Ever asked yourself who runs HMRC? A key external adviser on the departmental board is Volker Beckers, recent boss of RWE Npower, one of the big six energy companies.
At Npower, Beckers was party to an elaborate (but legal) tax avoidance scheme whereby the German parent company “loaned” investment cash to the UK subsidiary via a Malta-based front. Npower earnings thus ended up in low-tax Malta. In 2009, 2010 and 2011, Npower paid no UK corporation tax whatsoever.
Back to the Icas paper. This argues that, in the haste to set up a new Scottish tax system, chaos might ensue. Revenue might be lost just as transition costs are ramping up. Remember the HMRC has kept control over oil safely in London. We’d have to replace that expertise.
However, such a bleak scenario only arises if co-operation between Edinburgh and London breaks down.
I think it unlikely the Scottish authorities could create a complete tax system in the 18 months between September 2014 and March 2016, and should concentrate on the basics. But there would be no “meltdown” if the UK HMRC agreed to a phased transfer of responsibilities beyond 2016.
Why should HMRC be so obliging? For one thing, it is in HMRC’s interest to maintain a close working relationship with the Scottish authorities, as inevitable tax revenues will flow between the two nations.

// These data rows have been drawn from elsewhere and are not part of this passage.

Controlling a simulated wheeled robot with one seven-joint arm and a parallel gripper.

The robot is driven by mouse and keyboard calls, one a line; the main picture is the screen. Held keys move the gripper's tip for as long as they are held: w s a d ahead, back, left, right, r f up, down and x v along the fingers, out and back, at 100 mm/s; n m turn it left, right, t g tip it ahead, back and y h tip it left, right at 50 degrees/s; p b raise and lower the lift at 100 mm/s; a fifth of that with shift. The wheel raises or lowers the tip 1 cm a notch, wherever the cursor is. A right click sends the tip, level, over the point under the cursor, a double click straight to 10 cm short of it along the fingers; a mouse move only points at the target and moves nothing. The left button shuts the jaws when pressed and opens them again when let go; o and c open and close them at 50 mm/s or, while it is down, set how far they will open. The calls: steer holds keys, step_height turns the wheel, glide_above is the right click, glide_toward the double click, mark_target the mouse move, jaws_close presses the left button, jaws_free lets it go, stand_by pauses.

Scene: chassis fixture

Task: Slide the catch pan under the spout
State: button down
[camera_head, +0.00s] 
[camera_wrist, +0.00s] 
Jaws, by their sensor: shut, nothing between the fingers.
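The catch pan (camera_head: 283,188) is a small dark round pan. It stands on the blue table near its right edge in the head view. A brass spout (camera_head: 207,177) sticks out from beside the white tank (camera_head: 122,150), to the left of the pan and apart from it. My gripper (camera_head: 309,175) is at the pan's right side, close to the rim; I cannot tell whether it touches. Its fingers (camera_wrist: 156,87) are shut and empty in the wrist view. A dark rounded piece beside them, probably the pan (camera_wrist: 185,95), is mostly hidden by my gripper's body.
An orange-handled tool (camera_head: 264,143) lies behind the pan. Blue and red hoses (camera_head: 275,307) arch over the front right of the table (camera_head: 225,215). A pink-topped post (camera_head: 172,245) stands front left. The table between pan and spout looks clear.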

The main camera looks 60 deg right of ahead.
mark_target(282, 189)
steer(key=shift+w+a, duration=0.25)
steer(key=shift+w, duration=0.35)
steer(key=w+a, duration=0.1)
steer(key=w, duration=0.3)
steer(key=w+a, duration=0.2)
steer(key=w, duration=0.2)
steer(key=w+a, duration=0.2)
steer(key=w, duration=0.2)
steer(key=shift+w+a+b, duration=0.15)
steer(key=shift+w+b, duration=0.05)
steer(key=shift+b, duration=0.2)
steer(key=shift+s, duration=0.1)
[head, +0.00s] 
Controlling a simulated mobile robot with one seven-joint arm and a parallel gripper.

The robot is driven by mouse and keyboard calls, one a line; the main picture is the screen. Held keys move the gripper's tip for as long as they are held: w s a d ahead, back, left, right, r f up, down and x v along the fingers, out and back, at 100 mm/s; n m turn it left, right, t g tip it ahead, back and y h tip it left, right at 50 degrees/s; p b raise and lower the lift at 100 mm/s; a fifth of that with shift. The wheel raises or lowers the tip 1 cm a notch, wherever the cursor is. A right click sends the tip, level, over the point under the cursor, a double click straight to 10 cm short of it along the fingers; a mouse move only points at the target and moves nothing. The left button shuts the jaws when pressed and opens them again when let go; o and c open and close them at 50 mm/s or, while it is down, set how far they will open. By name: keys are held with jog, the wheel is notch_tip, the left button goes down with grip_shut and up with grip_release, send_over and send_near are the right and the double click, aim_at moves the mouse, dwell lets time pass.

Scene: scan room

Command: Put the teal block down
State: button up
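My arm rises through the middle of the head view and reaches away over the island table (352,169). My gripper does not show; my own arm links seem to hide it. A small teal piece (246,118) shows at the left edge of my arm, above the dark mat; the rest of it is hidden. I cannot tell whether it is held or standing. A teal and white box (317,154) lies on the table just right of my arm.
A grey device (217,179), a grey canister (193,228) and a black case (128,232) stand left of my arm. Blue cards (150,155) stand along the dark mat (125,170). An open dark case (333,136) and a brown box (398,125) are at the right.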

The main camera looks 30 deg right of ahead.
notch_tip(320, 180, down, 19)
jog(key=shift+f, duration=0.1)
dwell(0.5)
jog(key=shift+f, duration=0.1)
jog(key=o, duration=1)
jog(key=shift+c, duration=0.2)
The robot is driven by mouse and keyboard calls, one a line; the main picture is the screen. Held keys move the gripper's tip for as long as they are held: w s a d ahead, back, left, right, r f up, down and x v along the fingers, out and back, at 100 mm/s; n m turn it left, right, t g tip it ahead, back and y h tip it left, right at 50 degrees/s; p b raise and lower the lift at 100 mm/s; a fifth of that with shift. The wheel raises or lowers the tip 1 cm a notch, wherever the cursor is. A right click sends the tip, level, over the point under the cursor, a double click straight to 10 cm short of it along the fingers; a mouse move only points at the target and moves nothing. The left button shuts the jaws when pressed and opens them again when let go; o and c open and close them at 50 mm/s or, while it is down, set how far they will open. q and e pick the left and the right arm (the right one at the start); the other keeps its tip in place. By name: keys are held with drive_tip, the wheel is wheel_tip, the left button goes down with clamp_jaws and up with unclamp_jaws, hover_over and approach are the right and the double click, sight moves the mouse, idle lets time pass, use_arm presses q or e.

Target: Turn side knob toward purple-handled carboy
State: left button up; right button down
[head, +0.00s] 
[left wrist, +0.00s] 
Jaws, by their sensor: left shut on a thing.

Secondly, the Edinburgh Agreement between Westminster and Holyrood enshrines such co-operation in international law. And finally, because we have a strong precedent for such tax co-operation.
In 1922, Ireland became independent from the UK after a bloody conflict. Nevertheless, both sides immediately settled down to working together for mutual benefit. Some 20 UK tax inspectors were sent “on loan” from Britain to help the new Irish state organise its tax machinery and train local staff. A permanent Conjoint Office was also set up in London, staffed by Irish and UK Revenue officials, to manage ongoing problems.
If that could be done in 1922, after a lot of bloodshed, why would we think it could not happen now?